The release of Grove City Golf Club, inspired by Garden City Golf Club on Long Island, concludes the first round of showcases for the OG Design Series. I may have mentioned this in the previous showcase, but I am extremely happy with the courses that have resulted from this idea. When evaluating courses that I would want to play in real life to satisfy my curiosity with golf course design, a first 5 of Sleepy Hollow, Ballyneal, St Louis CC, Kingston Heath, and Garden City is an all-star lineup. The variety of 3 classic American Golden Age designs, 1 classic Australian Sandbelt design, and one modern design worked out very nicely. I am
thrilled that 5 talented designers got to study these gems and take design inspirations from them, and that the community now has an additional set of architecturally interesting courses to play.
Another thing that I think I mentioned in the previous showcase is how the hole proximity at Heatherton Kings reminded me of Merion a little bit. Well this course has a ton of Merion feel to it (I guess all signs are indicating that it’s time for me to finish my Merion port to TGC 2019 soon?). The proximity and long views across the course are similar, but really it’s the quirkiness that gave me the most vibes. It’s very rare at this course that you get a straightforward fairway that runs straight and all of the way from the landing zone to the green.
The highlight of the round to me was the 9th hole. It is by no means a long hole, but the sharp dogleg and scattering of bunkers on the inside of the dogleg really offered so many options off of the tee. Over the course of 3 rounds and with 3 different winds, I think I played my tee shot differently each time.
Designer Notes – PithyDoctorG
I selected Garden City Golf Club as the inspiration for this course for two reasons. First is its uniqueness among classic American golf courses. It is completely landlocked and on a fairly flat piece of property and is mostly treeless. Nevertheless, it is full of interest due to its well designed holes, sandy soil, and extensive small scale undulations. Second, I thought that creating an interesting and challenging course that was not overly long, was fairly flat, and had subtle greens would really challenge me as a designer.
While I did not attempt to recreate any of the holes at Garden City at Grove City Golf Club, I did incorporate several notable features from Garden City. Garden City’s greens are on the small-ish side and full of subtle contours. With my greens, I tried to minimize the amount of yellow slopes and avoid red slopes altogether, but made them very fast and very firm, such that placing one’s approach below the hole is paramount to scoring well.

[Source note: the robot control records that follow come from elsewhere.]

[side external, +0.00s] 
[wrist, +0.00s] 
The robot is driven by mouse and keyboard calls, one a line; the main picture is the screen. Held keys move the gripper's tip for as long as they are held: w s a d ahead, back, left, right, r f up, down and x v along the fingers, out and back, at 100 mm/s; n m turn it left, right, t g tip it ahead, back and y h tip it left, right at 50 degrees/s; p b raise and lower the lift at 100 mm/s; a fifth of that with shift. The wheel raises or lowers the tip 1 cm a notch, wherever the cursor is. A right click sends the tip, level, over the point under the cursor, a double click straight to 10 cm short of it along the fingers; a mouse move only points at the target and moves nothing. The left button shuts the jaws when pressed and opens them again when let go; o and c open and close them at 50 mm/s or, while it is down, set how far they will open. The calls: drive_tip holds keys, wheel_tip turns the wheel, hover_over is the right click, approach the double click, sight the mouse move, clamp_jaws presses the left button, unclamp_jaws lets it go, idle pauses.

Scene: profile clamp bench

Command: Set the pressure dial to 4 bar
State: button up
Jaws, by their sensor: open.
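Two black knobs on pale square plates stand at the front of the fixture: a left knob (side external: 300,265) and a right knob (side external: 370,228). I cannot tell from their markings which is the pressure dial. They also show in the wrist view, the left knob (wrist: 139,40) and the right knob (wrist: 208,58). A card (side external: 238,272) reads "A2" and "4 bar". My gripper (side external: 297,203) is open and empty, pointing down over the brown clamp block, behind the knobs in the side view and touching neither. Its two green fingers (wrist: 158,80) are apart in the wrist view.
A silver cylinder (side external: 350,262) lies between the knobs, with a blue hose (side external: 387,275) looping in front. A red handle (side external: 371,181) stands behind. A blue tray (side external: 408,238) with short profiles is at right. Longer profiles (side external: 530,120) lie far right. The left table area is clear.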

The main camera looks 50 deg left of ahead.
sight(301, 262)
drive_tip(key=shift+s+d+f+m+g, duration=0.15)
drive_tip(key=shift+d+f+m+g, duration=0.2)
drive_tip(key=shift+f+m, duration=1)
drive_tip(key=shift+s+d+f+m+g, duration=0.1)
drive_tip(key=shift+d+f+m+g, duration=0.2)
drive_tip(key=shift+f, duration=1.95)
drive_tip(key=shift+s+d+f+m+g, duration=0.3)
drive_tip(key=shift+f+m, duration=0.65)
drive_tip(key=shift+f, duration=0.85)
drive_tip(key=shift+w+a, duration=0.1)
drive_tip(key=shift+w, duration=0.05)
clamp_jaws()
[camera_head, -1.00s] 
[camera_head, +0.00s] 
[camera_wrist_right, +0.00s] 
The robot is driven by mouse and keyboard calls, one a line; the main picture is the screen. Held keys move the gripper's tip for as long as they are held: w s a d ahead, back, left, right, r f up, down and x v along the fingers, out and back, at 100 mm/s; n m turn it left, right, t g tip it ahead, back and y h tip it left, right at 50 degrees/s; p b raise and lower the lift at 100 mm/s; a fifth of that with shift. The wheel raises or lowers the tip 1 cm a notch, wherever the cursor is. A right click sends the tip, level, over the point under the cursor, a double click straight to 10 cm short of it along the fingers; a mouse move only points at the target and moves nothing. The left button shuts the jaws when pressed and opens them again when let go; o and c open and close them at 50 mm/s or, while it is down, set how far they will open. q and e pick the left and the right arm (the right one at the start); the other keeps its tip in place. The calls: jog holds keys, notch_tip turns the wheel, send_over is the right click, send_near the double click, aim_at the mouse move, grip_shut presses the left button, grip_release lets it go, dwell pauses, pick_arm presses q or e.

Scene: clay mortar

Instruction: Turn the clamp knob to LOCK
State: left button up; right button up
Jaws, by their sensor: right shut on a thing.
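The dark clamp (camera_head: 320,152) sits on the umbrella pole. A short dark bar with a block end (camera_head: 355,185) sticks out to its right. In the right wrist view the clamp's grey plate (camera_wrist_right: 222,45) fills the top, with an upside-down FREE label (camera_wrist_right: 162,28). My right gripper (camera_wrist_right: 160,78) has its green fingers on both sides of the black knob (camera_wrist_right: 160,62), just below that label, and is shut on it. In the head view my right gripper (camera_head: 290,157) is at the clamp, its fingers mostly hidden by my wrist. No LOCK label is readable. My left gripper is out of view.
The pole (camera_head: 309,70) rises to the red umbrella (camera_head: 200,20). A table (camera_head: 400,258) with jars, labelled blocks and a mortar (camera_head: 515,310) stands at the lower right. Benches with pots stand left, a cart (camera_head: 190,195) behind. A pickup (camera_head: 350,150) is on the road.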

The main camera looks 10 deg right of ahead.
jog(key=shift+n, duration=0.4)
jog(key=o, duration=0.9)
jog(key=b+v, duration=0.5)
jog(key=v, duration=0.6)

I also tried to minimize drastic elevation changes. The largest tee-to-green elevation change at Grove City is probably about 15 feet, though I must confess that I did slightly elevate a few tees and a number of greens for aesthetic reasons (holes 6, 13, and 15 at Grove City probably have more elevation change than any hole at Garden City).
Garden City is also known for its very deep bunkers, many of which have steep grass faces (and stairs leading down into them!), though in studying the course, I found that there were also many different bunker styles throughout the course, including small trenches gouged out of the turf as well as some meandering waste bunkers. I tried to imbue Grove City’s bunkers with a similar variety.
A couple of other quirks and features that were incorporated include: 1) an abandoned sand quarry (coming into play on holes 1 and 2 at Garden City; holes 3, 4, and 16 at Grove City); 2) a large pond that doesn’t really come into play at Garden City, but does impact play on holes 8 and 12 at Grove City; 3) A very large 18th green that doubles as the practice putting green.